I'll have a look into what is involved.

[mshalash]

Hi
Where can I find source code and schematics for the master board
Thanks

[harlequin2]

Quote:

Originally Posted by mshalash

Hi
Where can I find source code and schematics for the master board
Thanks

They are on the open source web site, but if you send me a private message with your email address I'll send you the latest files and comments.

[dcarlson]

Hi harlequin2!

This is great work on a simple BMS. Also a big thanks to you and sawickm (Mark) for putting this all on the Wiki!

I am woking on a project using 12v AGM 15ah batteries for a little scooter. I would love to use this design and see it added to the Wiki for a 12v lead AGM option. Seems that this application could be scaled up to any AGM / SLA (ah amount) series string amount.

You mentioned in one of your posts that all would need to be done is modifying the software in the PIC. Am I wrong but would you not also need a voltage divider on the input to scale from lets say 20v down to 5v to protect the PIC? The charts I have checked out for charging AGM's their CV is around 14.5 - 14.8 volts while the charging amps taper off.

I would love to be apart of making this happen if I can. You all have done some awesome work!

Doug

[harlequin2]

What I had in mind when making that comment about only needing a s/w mod was connecting each module to a single PbA cell ie 2.2 V. The PIC chips work down to 1.8V.
To connect it to a 12 V battery, you would definitely need to drop the voltage down. Dividing by 3 would do it - it only draws a milliamp -and you would need to change the shunt configuration.

[dcarlson]

Wow! Thanks for the quick reply. Okay, this makes sense in regards to dividing the input voltage and the shunt resistors. I am thinking dividing the input voltage by 4. Most AGM's operating range including charging is from 11v to 15v. So, this gives a range once divide of 2.75 to 3.75. Perfect for the operating range of the pic on your BMS!

The shunt resistors are two in series and then parallel? Looks like 1 amp per series string of resistors as the board has ~2 amps of shunting capability? I might be looking at that wrong....

What program are you using to make the schematics. They are *.gbr files on the wiki. I have some time right now so thought I could work on this.

Doug

[harlequin2]

Just happened to turn the computer on for the first time in several days and there was your message! (Its 10:00 am on Monday here).
The shunt resistors are 4 x 1 watt, 6R8 smds connected in series/parallel to provide a single 6R8 resistor capable of dissipating up to 4 watts. They are connected across the module supply terminals in series with a transistor that is turned on or off by the micro.
You would have to re-arrange the circuit so the voltage divider feeding the micro etc is separated from the shunt. Also, feeding say 15V into those shunt resistors would cause lots of melting! ie 33 watts.
The power dissipation of the shunts is something to be considered carefully and the Li cell circuit dissipates 1.9 watts when shunting at 3.6 V. This is about the max that can be tolerated in that small space. For the same dissipation from a 15V battery, you'd need to change the resistors to 120 ohms and then you'd only bypass .125 A which is not much to try and do balancing with. If you want a shunt current of 1/2 amp, then you need 30 ohms and dissipate 7.5 watts, so need 15 - 20 watt resistors! Or a heat sink. So that's what I mean when I say you need to change the shunting.

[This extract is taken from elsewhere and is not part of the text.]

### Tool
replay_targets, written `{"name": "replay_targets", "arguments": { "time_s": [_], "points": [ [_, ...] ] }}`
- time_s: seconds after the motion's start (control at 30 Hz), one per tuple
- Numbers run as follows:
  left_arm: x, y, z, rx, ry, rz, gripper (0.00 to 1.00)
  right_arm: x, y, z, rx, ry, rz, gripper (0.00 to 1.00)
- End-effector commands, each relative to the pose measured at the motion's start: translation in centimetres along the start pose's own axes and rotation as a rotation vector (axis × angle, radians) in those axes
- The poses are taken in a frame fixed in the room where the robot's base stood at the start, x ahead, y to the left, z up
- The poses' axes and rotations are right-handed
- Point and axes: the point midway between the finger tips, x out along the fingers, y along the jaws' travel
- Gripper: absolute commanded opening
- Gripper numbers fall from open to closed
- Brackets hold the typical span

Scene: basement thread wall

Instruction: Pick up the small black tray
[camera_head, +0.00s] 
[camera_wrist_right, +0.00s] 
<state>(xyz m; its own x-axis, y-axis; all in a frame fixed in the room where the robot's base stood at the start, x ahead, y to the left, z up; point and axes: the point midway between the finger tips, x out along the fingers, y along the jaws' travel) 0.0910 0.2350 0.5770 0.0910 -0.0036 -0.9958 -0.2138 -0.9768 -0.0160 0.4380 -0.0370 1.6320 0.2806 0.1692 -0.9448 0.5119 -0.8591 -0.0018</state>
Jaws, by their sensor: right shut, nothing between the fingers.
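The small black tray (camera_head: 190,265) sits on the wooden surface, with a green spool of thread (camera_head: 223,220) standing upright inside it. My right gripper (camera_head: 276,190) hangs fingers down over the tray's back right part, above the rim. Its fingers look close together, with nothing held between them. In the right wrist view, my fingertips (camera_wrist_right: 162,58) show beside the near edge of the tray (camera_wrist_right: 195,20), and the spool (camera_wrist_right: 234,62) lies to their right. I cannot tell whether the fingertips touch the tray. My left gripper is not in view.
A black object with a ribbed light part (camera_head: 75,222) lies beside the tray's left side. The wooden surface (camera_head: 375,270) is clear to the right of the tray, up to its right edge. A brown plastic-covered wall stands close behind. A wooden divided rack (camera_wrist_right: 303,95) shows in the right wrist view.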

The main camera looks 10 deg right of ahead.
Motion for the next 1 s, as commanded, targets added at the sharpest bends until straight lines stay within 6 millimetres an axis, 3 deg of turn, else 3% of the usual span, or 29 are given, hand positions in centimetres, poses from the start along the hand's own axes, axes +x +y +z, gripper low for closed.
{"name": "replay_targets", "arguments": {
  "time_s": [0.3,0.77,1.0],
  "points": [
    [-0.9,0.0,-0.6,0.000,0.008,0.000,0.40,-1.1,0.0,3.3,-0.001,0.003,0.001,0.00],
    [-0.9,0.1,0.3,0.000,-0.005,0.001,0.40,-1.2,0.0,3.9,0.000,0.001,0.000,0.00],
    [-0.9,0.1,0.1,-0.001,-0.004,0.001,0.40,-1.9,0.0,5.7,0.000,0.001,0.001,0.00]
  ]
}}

I use DesignSpark for schematic and pcb files. You can download it free from their web site.
The C code is all compiled with the CCS C compiler running under MPLAB.
I'll be sending Mark some updated files shortly.

[dcarlson]

Thanks again for the speedy reply! Super glad you turned on your machine! Thanks for all the information it is really appreciated. I think this could be a really neat project. But, I would like to keep with your original idea of a simple BMS with keeping the costs as low as possible.

I am going to work on the voltage divider first, then the shunting. Just an FYI, I am jumping into the deep end. I have done a bit of simple circuit design. But, I love the idea of a challenge!

I was thinking it would be good to be able to shunt 1-2 amps max like your original design. Seems like that would be some serious heat at 15v which like you mentioned would need a complete rework of the shunting approach which most likely would include some sort of heat sink.

I took a look at the wiki, you don't happen to have a copy of the schematic file I could muck with do you? Or, maybe if you don't mind providing an editable file to Mark for the wiki?

Doug